In the Supplementary Affidavit in Support, the Applicant deposed to the facts that Plaintiff/Respondent/Respondent fraudulent behaviour can be seen in the Ex-parte application it moved before the High Court particularly because it failed to bring to the Notice of the Judge the Rulings of both H/L Justice Saeed Gyan JA (Exhibit ‘FC’) and H/L Justice Cecilia Sowah (Mrs.)JA (Exhibit ‘RAB 1’) because these Exhibits have stated succinctly that the amount is to be invested in an interest yielding account pending the final determination of the appeal.

 

Counsel who incidentally deposed to the fact stated in the affidavits in support and supplementary affidavit did so in his capacity as the Manager in charge of legal affairs of the Forestry Commission, the Defendant/Appellant/Applicant herein; stated that Lawyer Opoku Adjei, who until recently was Plaintiff/Respondent’s Counsel refused Plaintiff/Respondent’s instructions to put in an application for the release of the money on the grounds that same would be improper and unlawful, thus compelling the Managing Director of the Plaintiff/Respondent Company to take the case docket from him, and has since been represented by Kwasi Adu-Mante Esq. who moved the application for release of the GH¢873.560.17.

 

Further, that, the Plaintiff/Respondent managed to obtain the GH¢873.560.17 from the Registry of this Court without the knowledge of the Registrar who only became aware after he had sighted an official search filed at the Registry by Defendant/Applicant.

 

Counsel further submitted that Plaintiff/Respondent’s assertion that it is not aware of any pending appeal regarding the subject matter is very disingenuous on its part, to opine the least.
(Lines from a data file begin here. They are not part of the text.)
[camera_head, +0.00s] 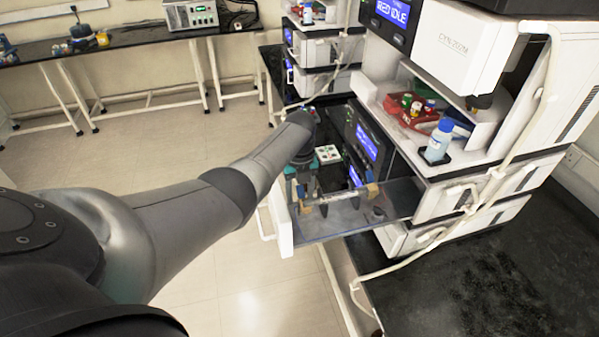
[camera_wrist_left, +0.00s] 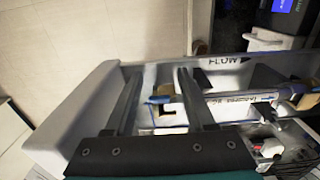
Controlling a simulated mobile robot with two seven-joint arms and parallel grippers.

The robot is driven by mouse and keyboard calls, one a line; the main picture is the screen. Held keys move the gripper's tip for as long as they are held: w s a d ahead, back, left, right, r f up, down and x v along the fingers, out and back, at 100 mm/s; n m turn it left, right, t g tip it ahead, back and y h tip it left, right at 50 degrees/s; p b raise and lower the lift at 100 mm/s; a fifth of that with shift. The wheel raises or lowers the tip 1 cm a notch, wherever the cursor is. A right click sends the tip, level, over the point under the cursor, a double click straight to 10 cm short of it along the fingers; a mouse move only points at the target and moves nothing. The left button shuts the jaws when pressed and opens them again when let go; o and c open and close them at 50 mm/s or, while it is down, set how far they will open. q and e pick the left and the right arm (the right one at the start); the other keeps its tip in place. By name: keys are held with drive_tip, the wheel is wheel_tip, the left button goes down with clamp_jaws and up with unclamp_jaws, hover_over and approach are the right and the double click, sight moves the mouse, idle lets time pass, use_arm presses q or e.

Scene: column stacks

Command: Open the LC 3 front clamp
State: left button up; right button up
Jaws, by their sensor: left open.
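Another tan clamp (camera_head: 373,189) shows at the far end. My left gripper (camera_wrist_left: 157,72) is open, its fingers either side of the near clamp in the picture; contact cannot be told. Which one is LC 3 front is not readable.
A white tray wall marked FLOW (camera_wrist_left: 225,60) runs behind the column. A blue-capped bottle (camera_head: 438,141) and a red vial rack (camera_head: 410,107) stand on the instrument. Tubing hangs along the right stack. The floor at left is clear.

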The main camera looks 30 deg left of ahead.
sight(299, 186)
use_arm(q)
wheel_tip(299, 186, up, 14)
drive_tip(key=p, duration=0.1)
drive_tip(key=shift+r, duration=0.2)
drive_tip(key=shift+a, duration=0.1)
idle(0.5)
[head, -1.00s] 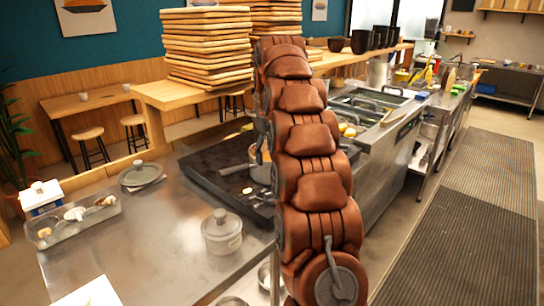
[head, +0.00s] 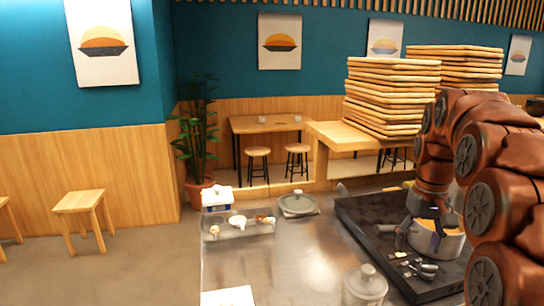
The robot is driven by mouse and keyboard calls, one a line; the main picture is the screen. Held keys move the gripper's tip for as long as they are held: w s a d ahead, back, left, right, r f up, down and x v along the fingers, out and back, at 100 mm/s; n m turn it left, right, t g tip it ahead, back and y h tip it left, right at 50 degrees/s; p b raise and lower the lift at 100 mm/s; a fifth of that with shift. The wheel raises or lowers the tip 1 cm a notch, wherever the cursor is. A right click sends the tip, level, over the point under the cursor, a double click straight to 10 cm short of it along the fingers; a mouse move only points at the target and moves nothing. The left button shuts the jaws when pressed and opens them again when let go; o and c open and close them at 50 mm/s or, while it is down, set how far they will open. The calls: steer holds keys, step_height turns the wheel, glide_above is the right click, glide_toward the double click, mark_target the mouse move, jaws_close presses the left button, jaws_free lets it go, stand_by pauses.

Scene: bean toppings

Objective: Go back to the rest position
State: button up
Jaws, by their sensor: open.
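My arm rises at the right of the head view and bends over, so that my gripper (head: 428,212) points down at the pot on the stove. The gripper is small and dark here; it is open, with nothing visibly held. The grey pot (head: 450,246) has yellow-orange content and stands on the black stove top (head: 365,218). The gripper is above or beside the pot's left rim; I cannot tell whether they touch. Spoon-like utensils (head: 428,268) lie on the stove in front of the pot.
A lidded grey pot (head: 365,287) stands at the counter's front. A tray of toppings (head: 262,230), a white-and-blue box (head: 216,198) and a round lid (head: 298,204) lie at the left. Stacked wooden boards (head: 390,95) stand behind. The steel counter's middle (head: 290,265) is clear.

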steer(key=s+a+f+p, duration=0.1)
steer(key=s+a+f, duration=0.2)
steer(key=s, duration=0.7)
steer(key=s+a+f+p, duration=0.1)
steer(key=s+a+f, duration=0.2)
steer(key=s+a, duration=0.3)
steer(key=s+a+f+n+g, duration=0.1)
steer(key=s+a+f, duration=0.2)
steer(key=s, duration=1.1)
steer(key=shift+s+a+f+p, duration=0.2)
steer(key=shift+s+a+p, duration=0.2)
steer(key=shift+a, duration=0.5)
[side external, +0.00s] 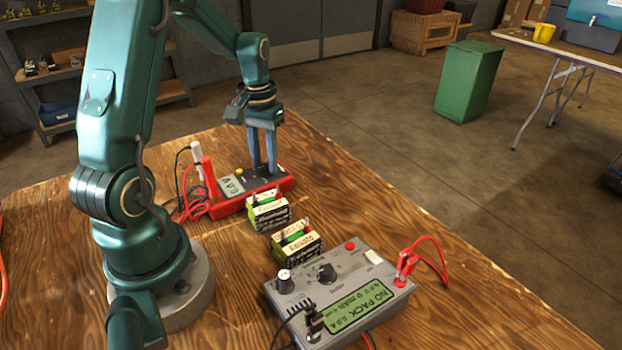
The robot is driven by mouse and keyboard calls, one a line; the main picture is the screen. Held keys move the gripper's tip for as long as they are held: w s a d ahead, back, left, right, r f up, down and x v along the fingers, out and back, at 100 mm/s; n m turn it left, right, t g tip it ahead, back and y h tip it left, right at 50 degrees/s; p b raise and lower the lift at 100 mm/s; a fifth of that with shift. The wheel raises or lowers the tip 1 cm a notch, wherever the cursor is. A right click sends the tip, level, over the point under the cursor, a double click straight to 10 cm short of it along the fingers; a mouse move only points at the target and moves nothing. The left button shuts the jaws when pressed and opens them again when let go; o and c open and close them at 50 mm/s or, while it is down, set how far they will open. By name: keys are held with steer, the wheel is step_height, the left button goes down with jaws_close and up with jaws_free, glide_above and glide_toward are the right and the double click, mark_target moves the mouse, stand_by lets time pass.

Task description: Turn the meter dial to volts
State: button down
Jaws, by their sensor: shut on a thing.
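The red meter (232,209) lies on the wooden table, beyond the battery packs, with a pale display (231,184) on its left part. My gripper (265,170) points straight down over the right part of the meter. Its two blue-grey fingers are shut on the meter dial, which is mostly hidden between and behind the fingertips. I cannot read the dial's setting from here.
A white probe and a red probe (208,178) stand at the meter's left end, with loose cables beside them. Two green-and-black battery packs (297,247) stand in front. A grey charger (290,308) showing "NO PACK" is nearest.

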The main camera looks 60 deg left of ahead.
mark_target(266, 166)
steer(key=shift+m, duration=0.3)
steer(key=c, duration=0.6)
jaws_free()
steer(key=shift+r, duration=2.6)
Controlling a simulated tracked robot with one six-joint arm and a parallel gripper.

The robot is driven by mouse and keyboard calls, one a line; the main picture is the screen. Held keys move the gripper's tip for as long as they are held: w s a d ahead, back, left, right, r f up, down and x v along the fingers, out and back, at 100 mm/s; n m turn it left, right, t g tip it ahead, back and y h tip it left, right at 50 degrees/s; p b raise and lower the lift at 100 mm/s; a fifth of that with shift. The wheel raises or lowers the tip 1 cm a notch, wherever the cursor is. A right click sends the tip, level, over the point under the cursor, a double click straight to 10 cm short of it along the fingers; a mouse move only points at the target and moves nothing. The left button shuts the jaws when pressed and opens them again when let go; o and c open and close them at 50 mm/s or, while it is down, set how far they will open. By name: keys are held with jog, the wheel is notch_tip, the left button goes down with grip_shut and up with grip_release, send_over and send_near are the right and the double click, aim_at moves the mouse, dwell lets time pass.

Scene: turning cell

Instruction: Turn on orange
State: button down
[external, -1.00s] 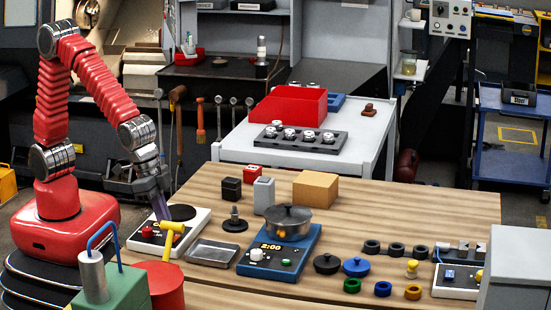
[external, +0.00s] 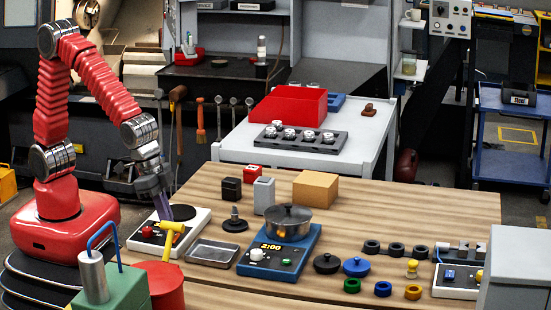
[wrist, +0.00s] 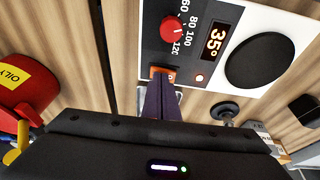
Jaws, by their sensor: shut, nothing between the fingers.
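The white hotplate (external: 197,222) stands at the table's left, with a round black plate (wrist: 258,62). My gripper (wrist: 160,84) is shut and empty. Its purple fingertips are right at the orange switch and partly cover it; I cannot tell how hard they touch. In the external view my gripper (external: 164,218) points down at the hotplate's panel.
Free wood lies at the table's back right.

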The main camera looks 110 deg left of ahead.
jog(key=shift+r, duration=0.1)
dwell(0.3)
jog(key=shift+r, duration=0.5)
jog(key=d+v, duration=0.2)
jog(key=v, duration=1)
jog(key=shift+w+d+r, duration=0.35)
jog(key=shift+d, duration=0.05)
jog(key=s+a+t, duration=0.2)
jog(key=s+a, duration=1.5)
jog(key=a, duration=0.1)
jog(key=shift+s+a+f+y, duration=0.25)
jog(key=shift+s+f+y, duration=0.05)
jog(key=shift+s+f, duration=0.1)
A glance at Plaintiff/Respondent’s Exhibit ‘RAB 3’ shows that Plaintiff/Respondent is being untruthful. Moreover, Plaintiff/Respondent has appeared on two occasions before this Court in respect of the substantive appeal dated 18th November, 2015 and 11th February, 2016 as the attached official search discloses. (see Exhibit ‘FC’).

 

In opposing the application, the Managing Director of the Plaintiff/Respondent/Respondent deposed to the facts that the application was incompetent, misconceived and brought in bad faith.

 

The Plaintiff/Respondent/Respondent denied that he had been served with any report from the Director of Finance of the Judicial Service, neither has the court made any order adopting the said report of the Director of Finance.

 

That the Defendant/Appellant/Applicant failed to abide by the terms of the court’s order staying the execution and applied for extension of time to comply with the terms of the order, which was granted by the court.

 

The Plaintiff/Respondent/Respondent deposed to the fact that when the Defendant/Appellant/Applicant’s application for further extension of time to abide by the order was refused on 28th day of June, 2016 (Exhibit ‘RAB’), he was then entitled to go into execution. He then applied to the court to release the money paid into court by the Defendant/Appellant/Applicant after obtaining a notice of payment into court of the sum, the subject matter in dispute.

 

That the Court ordered as per Exhibit ‘RAB1’ the Plaintiff/Respondent/Respondent to make the application at the trial Court instead of this Court; and thus the Plaintiff/Respondent/Respondent made the application to the trial court and same was granted as per Exhibit ‘RAB2’.

 

After obtaining the order for the release of monies paid into court by Defendant/Appellant/Applicant, they served same on the Director of the Finance of Judicial Service.

 

Further, the court granted an application for rectification, that being the case there was no appeal pending since the records had been remitted to the court below for rectification. Counsel therefore prayed that the application should be dismissed.

 

I have read all the processes and listened to the arguments by both counsel and it is my considered opinion that in the light of the Orders of the Court of Appeal on the fact that the sum of GH¢873.560.17, was to be invested until the appeal was determined, it was palpably wrong and downright deceitful for the Plaintiff/Respondent/Respondent to obtain (without notice to the Defendant/Appellant/Applicant) the release of the said sum knowing fully well that the sum of GH¢873,560.17 was in contention because the appeal was yet to be heard. It is a lawyer’s duty to the court to state the case fully and fairly in the supporting affidavit to an ex parte application failing which the order may be set aside. See the case of Digital Equipment Corpn v Darkerest Ltd [1984] All ER361 at 383.

 

If the High Court had been apprised of the Order of the Court of Appeal of 2nd December, 2015 and subsequent orders made, the High Court would not have reversed the court of Appeal’s order. Thus the order was irregularly obtained. Subsequently, the High Court’s order made on the 23rd of August 2016 is void and is hereby set aside.

 

Therefore in the interest of justice, I order that the Plaintiff/Respondent/Respondent pay into court the sum of GH¢873,560.17 and the said sum to be invested in an interest yielding account pending the final determination of the appeal. The said sum should be paid on or before the 30th of November, 2016.